# TASK DIRECTIONS
Copy every line of the listing that holds the string "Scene".

# TASK DATA
────────

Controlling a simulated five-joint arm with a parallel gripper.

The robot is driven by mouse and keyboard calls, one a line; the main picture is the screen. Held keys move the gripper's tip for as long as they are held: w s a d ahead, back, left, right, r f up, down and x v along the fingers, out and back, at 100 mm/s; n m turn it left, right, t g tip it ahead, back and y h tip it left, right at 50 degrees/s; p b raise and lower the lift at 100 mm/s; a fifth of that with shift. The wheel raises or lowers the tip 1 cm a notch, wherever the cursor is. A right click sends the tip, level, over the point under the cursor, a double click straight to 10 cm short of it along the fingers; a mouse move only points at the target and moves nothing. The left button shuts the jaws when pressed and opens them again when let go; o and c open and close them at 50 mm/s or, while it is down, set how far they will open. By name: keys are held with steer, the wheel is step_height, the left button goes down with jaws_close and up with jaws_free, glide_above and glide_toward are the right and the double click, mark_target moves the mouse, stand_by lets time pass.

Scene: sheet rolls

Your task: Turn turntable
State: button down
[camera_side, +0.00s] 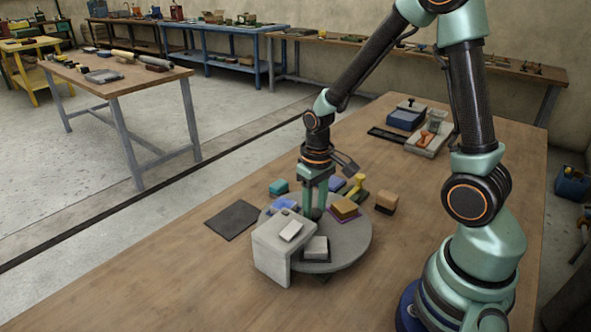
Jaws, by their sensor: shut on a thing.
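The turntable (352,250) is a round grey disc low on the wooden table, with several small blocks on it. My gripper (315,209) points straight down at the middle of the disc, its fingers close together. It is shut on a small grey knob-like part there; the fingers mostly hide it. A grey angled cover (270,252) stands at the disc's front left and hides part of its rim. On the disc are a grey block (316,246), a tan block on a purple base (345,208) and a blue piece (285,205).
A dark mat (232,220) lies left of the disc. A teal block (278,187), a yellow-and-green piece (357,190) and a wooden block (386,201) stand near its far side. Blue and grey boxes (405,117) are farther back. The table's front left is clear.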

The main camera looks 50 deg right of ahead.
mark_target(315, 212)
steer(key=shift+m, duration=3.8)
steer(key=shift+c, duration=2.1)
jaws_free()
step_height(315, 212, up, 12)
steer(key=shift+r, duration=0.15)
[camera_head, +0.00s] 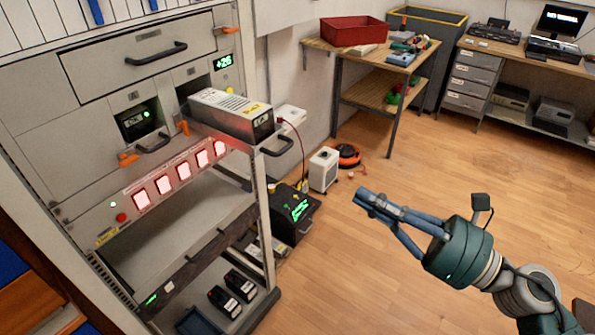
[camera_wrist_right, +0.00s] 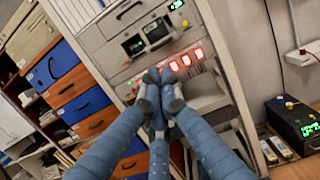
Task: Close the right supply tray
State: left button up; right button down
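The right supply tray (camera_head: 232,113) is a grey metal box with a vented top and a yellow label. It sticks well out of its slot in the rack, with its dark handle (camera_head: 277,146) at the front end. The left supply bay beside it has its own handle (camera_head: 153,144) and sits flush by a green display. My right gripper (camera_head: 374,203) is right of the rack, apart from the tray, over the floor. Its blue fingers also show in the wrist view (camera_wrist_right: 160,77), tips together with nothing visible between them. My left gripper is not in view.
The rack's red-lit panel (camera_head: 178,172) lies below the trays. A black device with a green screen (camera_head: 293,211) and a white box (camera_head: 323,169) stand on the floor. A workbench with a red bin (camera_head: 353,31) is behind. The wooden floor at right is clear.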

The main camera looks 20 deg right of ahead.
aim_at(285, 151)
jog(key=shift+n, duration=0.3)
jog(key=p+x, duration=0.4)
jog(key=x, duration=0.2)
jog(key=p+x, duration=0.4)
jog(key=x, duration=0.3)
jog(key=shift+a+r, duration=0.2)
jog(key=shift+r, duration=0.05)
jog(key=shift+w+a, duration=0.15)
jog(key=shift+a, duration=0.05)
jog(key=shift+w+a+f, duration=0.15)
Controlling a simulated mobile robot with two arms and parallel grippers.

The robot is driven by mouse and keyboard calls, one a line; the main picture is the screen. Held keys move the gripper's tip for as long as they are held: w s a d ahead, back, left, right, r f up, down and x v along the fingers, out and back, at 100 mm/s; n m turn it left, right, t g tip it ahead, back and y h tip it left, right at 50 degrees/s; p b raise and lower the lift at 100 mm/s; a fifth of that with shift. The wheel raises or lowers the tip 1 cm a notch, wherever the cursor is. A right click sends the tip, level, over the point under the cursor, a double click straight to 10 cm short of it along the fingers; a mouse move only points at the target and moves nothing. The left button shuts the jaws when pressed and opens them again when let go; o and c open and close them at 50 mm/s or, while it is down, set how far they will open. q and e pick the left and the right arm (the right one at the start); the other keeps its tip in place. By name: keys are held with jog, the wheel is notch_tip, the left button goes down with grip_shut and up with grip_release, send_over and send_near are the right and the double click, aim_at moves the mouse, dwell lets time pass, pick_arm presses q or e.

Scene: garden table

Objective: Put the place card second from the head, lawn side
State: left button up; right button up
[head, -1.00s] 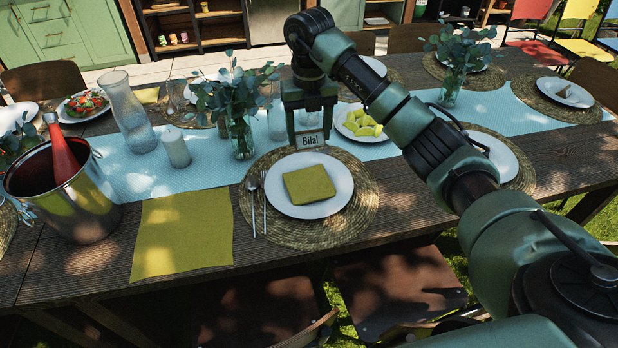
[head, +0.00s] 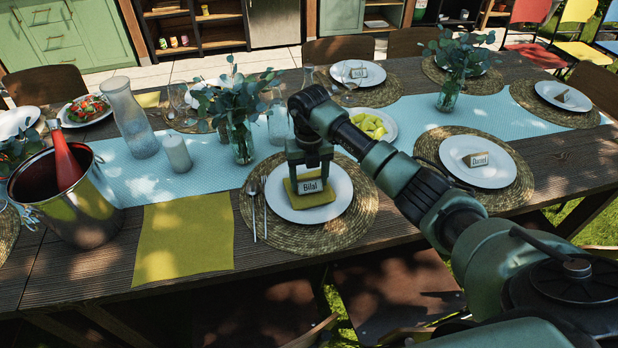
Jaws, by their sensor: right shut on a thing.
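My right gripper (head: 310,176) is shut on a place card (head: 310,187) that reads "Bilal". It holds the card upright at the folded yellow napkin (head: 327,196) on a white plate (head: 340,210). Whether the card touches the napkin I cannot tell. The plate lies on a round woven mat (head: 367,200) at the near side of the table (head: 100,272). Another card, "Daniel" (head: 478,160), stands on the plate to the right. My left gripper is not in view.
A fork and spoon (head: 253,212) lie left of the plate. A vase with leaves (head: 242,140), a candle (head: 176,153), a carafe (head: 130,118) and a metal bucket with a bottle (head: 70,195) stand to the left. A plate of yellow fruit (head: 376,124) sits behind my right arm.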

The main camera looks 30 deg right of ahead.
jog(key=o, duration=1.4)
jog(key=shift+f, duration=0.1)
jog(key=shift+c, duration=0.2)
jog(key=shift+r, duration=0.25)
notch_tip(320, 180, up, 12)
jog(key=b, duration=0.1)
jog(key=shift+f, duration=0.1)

────────

# SOLUTION
Scene: sheet rolls
Scene: garden table

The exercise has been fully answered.